Hello everyone,
I'm encountering an unexpected encoding issue with string literals in a Unicode build of a wxWidgets application, and I’d appreciate any insights.
Environment
wxWidgets: 3.3.1
OS: Windows 11
Source files: UTF-8 with BOM
Compiler: Visual Studio 2022
with /utf-8
wxWidgets build: Unicode (UTF-16 internally)
Problem
Using the standard _() macro on a UTF-8
string literal containing Italian accented characters results in a
corrupted wxString.
It looks like the UTF-8 bytes are interpreted as single-byte
characters.
Examples
| Code | Debug Output | Result |
|---|---|---|
wxString msg1 =
_("Prova di log con accenti: è ò à ì ù"); |
L"Prova di log con
accenti: è ò à ì ù" |
Corrupted |
wxString msg2 =
_(wxS("Prova di log con accenti: è ò à ì ù")); |
L"Prova di log con
accenti: è ò à ì ù" |
Correct |
Clarification
I understand that wxS() fixes the issue
because it turns the literal into a wide string (L"...").
What confuses me is that I expected _() alone to be sufficient, since the
source file is UTF-8 and MSVC is instructed to treat all narrow
literals as UTF-8 via /utf-8.
My question
Is it expected that _() still interprets
narrow string literals according to the system code page (CP1252)

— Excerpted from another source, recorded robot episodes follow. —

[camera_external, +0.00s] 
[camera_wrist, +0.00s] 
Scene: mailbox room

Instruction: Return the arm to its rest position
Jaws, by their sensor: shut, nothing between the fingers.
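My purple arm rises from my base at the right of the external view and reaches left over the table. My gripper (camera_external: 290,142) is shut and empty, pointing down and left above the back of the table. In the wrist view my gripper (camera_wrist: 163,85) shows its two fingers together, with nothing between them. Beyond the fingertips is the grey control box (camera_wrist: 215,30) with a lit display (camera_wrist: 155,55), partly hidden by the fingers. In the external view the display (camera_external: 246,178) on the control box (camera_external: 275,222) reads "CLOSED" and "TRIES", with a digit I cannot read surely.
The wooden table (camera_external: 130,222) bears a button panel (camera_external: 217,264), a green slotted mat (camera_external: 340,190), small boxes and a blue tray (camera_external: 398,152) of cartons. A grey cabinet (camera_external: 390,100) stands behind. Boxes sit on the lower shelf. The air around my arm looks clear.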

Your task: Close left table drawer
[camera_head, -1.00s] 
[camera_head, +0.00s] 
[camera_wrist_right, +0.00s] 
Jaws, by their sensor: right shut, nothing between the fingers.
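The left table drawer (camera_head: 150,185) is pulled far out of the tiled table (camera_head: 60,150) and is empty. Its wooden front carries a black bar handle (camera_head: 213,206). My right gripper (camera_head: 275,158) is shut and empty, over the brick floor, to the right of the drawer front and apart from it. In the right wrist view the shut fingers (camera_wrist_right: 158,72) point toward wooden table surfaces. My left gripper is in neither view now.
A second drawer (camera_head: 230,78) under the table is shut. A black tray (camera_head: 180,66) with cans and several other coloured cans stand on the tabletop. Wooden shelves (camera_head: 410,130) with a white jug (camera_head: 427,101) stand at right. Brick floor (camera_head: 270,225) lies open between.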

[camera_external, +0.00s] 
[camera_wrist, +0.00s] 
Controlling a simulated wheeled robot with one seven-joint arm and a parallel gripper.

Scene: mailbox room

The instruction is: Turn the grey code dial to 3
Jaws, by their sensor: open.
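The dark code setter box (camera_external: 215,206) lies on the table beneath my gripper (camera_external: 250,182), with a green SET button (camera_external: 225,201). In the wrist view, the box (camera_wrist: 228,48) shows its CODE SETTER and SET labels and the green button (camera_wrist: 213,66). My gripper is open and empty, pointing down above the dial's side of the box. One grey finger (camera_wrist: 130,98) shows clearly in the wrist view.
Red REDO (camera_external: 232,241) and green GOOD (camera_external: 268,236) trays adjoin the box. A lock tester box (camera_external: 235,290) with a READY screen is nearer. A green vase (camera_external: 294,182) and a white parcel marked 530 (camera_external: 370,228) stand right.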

instead of UTF-8, even when the compiler is set to UTF-8?
In other words: in a Unicode build, is using wxS() (or FromUTF8) the intended
and required way when dealing with UTF-8 source files?
Thanks a lot for any clarification.
Best regards,
Claudio Rossato
Hi,
Thanks for the explanation — it
clarifies the behavior of _().
I understand now that the argument is always treated as an ASCII key. I still find it surprising that this means a program cannot be written in Italian first and then translated to English. It seems that with wxWidgets, multi-language programs must always start with English strings.
Claudio.
Hi,
Thank you for the clarification — now everything is clear.
Claudio.